__REQUIREMENTS__
Print the lines of the data, starting with the first, up to and including the line where "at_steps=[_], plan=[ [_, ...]" appears.

__MATERIAL PROVIDED__
= = = = =

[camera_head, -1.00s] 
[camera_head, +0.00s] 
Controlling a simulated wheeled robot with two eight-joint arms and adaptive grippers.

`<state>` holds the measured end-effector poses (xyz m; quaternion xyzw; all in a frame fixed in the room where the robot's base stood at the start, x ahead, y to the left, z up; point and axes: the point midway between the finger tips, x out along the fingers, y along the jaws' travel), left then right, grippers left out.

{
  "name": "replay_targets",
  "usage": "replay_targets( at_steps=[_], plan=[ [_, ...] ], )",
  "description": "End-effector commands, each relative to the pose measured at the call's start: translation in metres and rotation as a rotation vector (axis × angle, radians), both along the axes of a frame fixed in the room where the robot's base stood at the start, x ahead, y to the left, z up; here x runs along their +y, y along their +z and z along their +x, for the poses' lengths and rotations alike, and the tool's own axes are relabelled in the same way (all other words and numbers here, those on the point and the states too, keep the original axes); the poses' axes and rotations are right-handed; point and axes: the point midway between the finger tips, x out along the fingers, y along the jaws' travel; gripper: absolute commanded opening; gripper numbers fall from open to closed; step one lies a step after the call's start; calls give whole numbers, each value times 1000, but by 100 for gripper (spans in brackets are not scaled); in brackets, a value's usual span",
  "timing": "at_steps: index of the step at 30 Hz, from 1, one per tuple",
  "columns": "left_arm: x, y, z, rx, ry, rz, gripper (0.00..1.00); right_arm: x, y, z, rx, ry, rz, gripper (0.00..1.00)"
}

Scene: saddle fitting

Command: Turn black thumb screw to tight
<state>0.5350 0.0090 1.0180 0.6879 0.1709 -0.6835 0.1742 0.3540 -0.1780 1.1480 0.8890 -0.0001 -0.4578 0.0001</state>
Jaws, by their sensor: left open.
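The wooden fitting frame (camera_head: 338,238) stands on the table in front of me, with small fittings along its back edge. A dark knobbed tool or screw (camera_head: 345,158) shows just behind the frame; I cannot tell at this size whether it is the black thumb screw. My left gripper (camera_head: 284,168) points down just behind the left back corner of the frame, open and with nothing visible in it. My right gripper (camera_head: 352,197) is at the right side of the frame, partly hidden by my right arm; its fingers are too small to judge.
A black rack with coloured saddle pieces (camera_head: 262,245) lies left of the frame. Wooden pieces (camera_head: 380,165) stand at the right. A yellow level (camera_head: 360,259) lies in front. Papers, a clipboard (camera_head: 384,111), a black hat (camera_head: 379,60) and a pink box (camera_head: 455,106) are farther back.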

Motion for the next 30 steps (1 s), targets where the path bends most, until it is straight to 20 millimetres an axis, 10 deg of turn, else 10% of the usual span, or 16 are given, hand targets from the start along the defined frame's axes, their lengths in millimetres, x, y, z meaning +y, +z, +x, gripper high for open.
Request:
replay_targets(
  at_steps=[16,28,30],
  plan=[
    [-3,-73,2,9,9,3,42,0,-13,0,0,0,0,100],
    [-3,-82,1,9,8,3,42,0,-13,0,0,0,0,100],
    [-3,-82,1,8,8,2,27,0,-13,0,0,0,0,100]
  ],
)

= = = = =

__SOLUTION TO THIS EXERCISE__
[camera_head, -1.00s] 
[camera_head, +0.00s] 
Controlling a simulated wheeled robot with two eight-joint arms and adaptive grippers.

`<state>` holds the measured end-effector poses (xyz m; quaternion xyzw; all in a frame fixed in the room where the robot's base stood at the start, x ahead, y to the left, z up; point and axes: the point midway between the finger tips, x out along the fingers, y along the jaws' travel), left then right, grippers left out.

{
  "name": "replay_targets",
  "usage": "replay_targets( at_steps=[_], plan=[ [_, ...] ], )",

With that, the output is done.